Stepping into the world of online dating, but concerned about your safety? Here are some helpful ideas that will give you a sense of comfort when meeting your date for the first time.
Remember to listen to your own instincts. If you feel uncomfortable or don’t like the way things feel, maintain your distance and end the conversations. It is very likely that you will meet all good-hearted, sincere people on your dating site. Be self assured, confident and optimistic about the people you meet, and you will most likely have wonderful experiences. Even if you don’t meet the love of your life, you will have enjoyable times.
Try these to maintain your safety:
1. Meet when you're ready. A great thing about online dating is that you can take your time. Act only when you feel comfortable in doing so. You can learn about people at your own pace, and consider whether they appeal to you or not. If you don’t like what you see or hear, don’t make a date with this individual. The right person is out there for you, and you do not need to settle or compromise on those traits or features that are important to you.
2. Meet in a public place. OK, you may be getting bored seeing this piece of advice everywhere you look. But consider this, if it is becoming a no-brainer for most people it must be really good advice. You save yourself a lot of worry and potentially dangerous situations if you simply meet in a public place filled with other people.
3. Be familiar with the area you choose. You will want to be able to arrive and leave on your own safely and comfortably. Choose a place you know well, and that has a good reputation. Don’t go for a less popular, deserted type of establishment. If you have traveled out of town to meet your date, choose a meeting place that is well known to the qualified staff in your hotel and is easily accessible by public transportation.
4. Don’t choose one of your own regular hang outs. If you walk in and there are many people there who know you, this can make your date feel very uncomfortable. You also will jeopardize your privacy. In addition, if you decide not to pursue the relationship, it is possible that your date will start coming to this establishment which can be awkward for you.

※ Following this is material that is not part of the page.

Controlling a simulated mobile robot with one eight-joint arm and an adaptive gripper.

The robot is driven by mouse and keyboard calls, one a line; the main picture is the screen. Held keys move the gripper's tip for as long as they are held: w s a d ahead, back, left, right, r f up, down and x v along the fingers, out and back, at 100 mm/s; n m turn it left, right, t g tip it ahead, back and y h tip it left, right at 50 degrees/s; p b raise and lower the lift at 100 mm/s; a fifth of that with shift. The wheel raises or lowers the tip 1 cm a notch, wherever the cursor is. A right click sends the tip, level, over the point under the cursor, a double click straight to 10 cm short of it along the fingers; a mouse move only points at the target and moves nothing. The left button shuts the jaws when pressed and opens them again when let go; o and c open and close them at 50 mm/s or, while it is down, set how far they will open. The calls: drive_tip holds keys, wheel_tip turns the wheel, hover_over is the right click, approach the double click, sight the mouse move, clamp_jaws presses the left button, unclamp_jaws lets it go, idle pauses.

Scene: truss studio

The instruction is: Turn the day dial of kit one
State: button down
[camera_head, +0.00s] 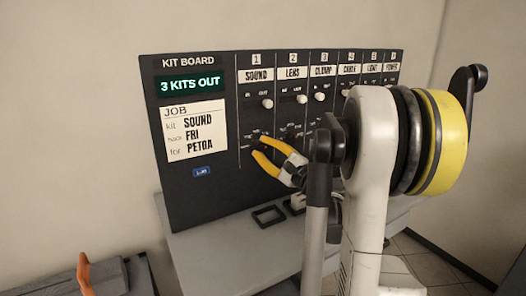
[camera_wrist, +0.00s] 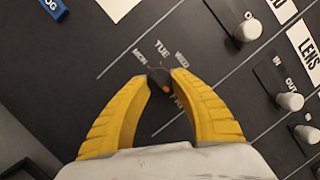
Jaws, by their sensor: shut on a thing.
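The black kit board (camera_head: 205,210) stands upright, with numbered columns. Column one is labelled SOUND (camera_head: 257,76). Its white slider knob (camera_head: 267,103) sits to the right, near OUT. My gripper (camera_head: 256,147) reaches to the lower part of column one. In the wrist view, my gripper's yellow fingers (camera_wrist: 164,77) are shut on the small dark day dial (camera_wrist: 157,76). MON, TUE and WED are printed around it. Its orange mark (camera_wrist: 166,89) faces the lower right of the picture, near a label partly hidden by the right finger.
The job card (camera_head: 193,131) reads kit SOUND, back FRI, for PETOA. A green display (camera_head: 190,85) reads 3 KITS OUT. Neighbouring knobs (camera_wrist: 290,101) stick out right of the gripper. A grey table (camera_head: 215,255) lies below the board.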

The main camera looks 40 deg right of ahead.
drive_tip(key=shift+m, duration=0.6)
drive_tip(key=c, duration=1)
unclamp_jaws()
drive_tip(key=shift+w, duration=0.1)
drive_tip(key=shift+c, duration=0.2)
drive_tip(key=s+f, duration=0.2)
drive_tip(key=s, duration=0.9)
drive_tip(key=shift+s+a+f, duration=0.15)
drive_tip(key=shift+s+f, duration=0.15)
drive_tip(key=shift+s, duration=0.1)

5. Do not travel together. Meeting in a public place, also means that you don’t get into a car with this new person on the first date, and you do not reveal where you live. Be prepared to provide all of your own transportation. If your date is worth pursuing, he will understand and respect you decision to maintain separate travel.
6. Make your own arrangements. This is especially valuable if you are traveling to another city to meet your online date. It is up to you to make your own hotel and travel arrangements. And, make sure you are playing an active and conscious part in planning where you will meet.
7. Make sure someone knows about your date. Give a friend or relative all of the details about the date. You want to make sure someone else has the name of the person you are meeting, the location, the time of the date and the time you are expected to be home. You may even want to call your friend periodically throughout the evening to check in and make sure you are alright.
8. Take your cell phone. It is always good to have a phone for emergencies, and in this case, it will be really smart if you have someone call you at a pre-determined time to check on you. Consider having a code word for them to know that you need help. Sometimes it is easy to use a person’s name. If you choose the name Meredith and then ask your friend, “how is Meredith,” your friend will immediately know that you need help.
9. Don't drink too much. Drinking can interfere in your ability to make safe decisions and be able to take care of yourself.
10. Leave if you feel uncomfortable. If something doesn’t feel right, do not hesitate to cut the evening short. Make sure you are in a safe place to exit and head toward your car. If not, ask for help from a manager who can help assure your safety.
11. Watch for strange behavior. As you progress to the 2nd and 3rd date, if your partner adapts some odd behavior like wanting to meet far from home or has strange rules about contact, use your good sense, and end it.